90. Как‑то раз в одном родильном приюте я проходил по коридору мимо общей палаты. И донесся до меня крик новорожденных, мне показалось — крик множества только что родившихся. Однако все тоненькие голосочки сливались в один тихий, мелодичный и нежный голос. Лишь временами, когда он почти замолкал, выделялся какой‑нибудь слабенький голосок, но сейчас же увлекал за собой остальные, и все снова сливались. И все звучали, как одна трогательно–беспомощная, однако не грустная песня… Что‑то подобное донеслось тогда до Тебя из бездны небытной.

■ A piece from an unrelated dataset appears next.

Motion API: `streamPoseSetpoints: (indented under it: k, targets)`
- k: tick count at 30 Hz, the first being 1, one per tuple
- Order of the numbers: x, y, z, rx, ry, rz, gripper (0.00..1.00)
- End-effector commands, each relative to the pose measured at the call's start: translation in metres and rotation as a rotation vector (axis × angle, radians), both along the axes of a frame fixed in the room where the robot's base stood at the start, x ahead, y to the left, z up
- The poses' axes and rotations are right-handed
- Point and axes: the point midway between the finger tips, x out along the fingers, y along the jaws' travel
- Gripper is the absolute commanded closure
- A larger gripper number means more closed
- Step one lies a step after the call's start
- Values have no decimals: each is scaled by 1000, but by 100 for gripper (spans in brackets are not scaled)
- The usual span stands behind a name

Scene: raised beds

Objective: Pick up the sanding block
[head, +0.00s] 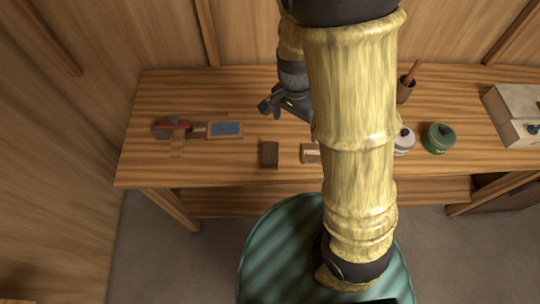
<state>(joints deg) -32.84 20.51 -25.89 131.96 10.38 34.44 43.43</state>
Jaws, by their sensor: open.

91. Так полюбил меня, еще небытного, Бог, что — кажется мне — веки веков звал и ждал Он меня и все, тоскуя, слушал, не донесется ли из бездны мой голос. Веки веков каждый день творил Он меня, а я все не хотел жить. Слепит Он меня из глины, вдунет в меня дыхание жизни, а оно сейчас же и выйдет назад через одно из отверстий созданного Им тела. И снова принимается Он за бесплодный Свой труд. Но победило наконец Божье терпенье: оказалось, что Бог — Любовь, — немножечко захотел я быть. Обрадовался Бог; забыл о своих неудачах: ликуя и благоухая, сотворил меня.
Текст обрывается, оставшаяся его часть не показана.